(Records contained in a dataset)
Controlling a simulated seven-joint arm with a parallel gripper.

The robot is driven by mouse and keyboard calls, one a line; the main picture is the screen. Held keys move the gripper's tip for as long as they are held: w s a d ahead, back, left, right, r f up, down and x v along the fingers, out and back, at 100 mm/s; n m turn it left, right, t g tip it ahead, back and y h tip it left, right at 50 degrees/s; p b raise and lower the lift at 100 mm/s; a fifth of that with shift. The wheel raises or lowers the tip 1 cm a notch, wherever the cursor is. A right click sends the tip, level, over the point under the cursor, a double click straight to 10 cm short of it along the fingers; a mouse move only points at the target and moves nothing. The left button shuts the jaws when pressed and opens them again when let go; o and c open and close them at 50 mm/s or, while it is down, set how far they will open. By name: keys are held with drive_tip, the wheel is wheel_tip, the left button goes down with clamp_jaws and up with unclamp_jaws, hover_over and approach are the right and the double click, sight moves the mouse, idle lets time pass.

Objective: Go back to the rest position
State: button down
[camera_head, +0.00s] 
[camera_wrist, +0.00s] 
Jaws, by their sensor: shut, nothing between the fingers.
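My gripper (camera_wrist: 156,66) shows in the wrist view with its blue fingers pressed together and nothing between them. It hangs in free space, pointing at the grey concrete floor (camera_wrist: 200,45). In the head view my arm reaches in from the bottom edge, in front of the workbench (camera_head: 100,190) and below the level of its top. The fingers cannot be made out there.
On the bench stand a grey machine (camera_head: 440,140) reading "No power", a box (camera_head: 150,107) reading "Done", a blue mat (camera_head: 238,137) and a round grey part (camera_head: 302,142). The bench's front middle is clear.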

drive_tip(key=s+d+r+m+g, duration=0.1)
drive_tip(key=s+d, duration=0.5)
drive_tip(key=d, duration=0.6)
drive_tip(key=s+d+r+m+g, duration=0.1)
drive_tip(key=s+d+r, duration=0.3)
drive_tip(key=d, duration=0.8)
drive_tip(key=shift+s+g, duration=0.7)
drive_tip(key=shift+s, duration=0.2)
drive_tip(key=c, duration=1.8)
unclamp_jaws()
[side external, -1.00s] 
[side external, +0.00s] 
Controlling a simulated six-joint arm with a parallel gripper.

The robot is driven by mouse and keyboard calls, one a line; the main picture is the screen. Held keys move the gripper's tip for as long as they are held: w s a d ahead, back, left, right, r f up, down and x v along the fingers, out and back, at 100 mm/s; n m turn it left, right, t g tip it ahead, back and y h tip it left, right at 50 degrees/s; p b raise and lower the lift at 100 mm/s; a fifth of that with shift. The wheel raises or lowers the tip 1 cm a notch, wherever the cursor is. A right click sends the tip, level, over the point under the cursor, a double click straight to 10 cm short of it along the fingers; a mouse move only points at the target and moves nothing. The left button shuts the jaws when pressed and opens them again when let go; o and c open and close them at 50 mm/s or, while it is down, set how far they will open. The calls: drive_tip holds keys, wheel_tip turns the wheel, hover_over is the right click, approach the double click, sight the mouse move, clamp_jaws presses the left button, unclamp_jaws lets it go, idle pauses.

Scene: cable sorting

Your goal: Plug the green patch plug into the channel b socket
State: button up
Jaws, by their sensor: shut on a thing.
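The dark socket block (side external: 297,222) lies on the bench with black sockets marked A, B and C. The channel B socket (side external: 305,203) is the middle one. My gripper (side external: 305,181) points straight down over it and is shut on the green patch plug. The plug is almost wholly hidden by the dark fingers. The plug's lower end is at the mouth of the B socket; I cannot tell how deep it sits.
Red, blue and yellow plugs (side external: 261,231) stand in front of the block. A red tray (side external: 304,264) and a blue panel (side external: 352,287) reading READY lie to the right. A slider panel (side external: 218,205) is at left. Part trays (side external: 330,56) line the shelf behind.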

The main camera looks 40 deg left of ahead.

Exercise brief
Copy out the data shown above without altering anything.

Problem solution
Controlling a simulated seven-joint arm with a parallel gripper.

The robot is driven by mouse and keyboard calls, one a line; the main picture is the screen. Held keys move the gripper's tip for as long as they are held: w s a d ahead, back, left, right, r f up, down and x v along the fingers, out and back, at 100 mm/s; n m turn it left, right, t g tip it ahead, back and y h tip it left, right at 50 degrees/s; p b raise and lower the lift at 100 mm/s; a fifth of that with shift. The wheel raises or lowers the tip 1 cm a notch, wherever the cursor is. A right click sends the tip, level, over the point under the cursor, a double click straight to 10 cm short of it along the fingers; a mouse move only points at the target and moves nothing. The left button shuts the jaws when pressed and opens them again when let go; o and c open and close them at 50 mm/s or, while it is down, set how far they will open. By name: keys are held with drive_tip, the wheel is wheel_tip, the left button goes down with clamp_jaws and up with unclamp_jaws, hover_over and approach are the right and the double click, sight moves the mouse, idle lets time pass.

Objective: Go back to the rest position
State: button down
[camera_head, +0.00s] 
[camera_wrist, +0.00s] 
Jaws, by their sensor: shut, nothing between the fingers.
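My gripper (camera_wrist: 156,66) shows in the wrist view with its blue fingers pressed together and nothing between them. It hangs in free space, pointing at the grey concrete floor (camera_wrist: 200,45). In the head view my arm reaches in from the bottom edge, in front of the workbench (camera_head: 100,190) and below the level of its top. The fingers cannot be made out there.
On the bench stand a grey machine (camera_head: 440,140) reading "No power", a box (camera_head: 150,107) reading "Done", a blue mat (camera_head: 238,137) and a round grey part (camera_head: 302,142). The bench's front middle is clear.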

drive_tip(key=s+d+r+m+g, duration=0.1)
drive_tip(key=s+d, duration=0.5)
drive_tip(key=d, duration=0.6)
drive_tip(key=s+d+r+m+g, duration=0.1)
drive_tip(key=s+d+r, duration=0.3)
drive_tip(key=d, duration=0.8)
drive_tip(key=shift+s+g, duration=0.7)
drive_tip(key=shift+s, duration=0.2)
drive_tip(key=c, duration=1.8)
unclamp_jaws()
[side external, -1.00s] 
[side external, +0.00s] 
Controlling a simulated six-joint arm with a parallel gripper.

The robot is driven by mouse and keyboard calls, one a line; the main picture is the screen. Held keys move the gripper's tip for as long as they are held: w s a d ahead, back, left, right, r f up, down and x v along the fingers, out and back, at 100 mm/s; n m turn it left, right, t g tip it ahead, back and y h tip it left, right at 50 degrees/s; p b raise and lower the lift at 100 mm/s; a fifth of that with shift. The wheel raises or lowers the tip 1 cm a notch, wherever the cursor is. A right click sends the tip, level, over the point under the cursor, a double click straight to 10 cm short of it along the fingers; a mouse move only points at the target and moves nothing. The left button shuts the jaws when pressed and opens them again when let go; o and c open and close them at 50 mm/s or, while it is down, set how far they will open. The calls: drive_tip holds keys, wheel_tip turns the wheel, hover_over is the right click, approach the double click, sight the mouse move, clamp_jaws presses the left button, unclamp_jaws lets it go, idle pauses.

Scene: cable sorting

Your goal: Plug the green patch plug into the channel b socket
State: button up
Jaws, by their sensor: shut on a thing.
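The dark socket block (side external: 297,222) lies on the bench with black sockets marked A, B and C. The channel B socket (side external: 305,203) is the middle one. My gripper (side external: 305,181) points straight down over it and is shut on the green patch plug. The plug is almost wholly hidden by the dark fingers. The plug's lower end is at the mouth of the B socket; I cannot tell how deep it sits.
Red, blue and yellow plugs (side external: 261,231) stand in front of the block. A red tray (side external: 304,264) and a blue panel (side external: 352,287) reading READY lie to the right. A slider panel (side external: 218,205) is at left. Part trays (side external: 330,56) line the shelf behind.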

The main camera looks 40 deg left of ahead.

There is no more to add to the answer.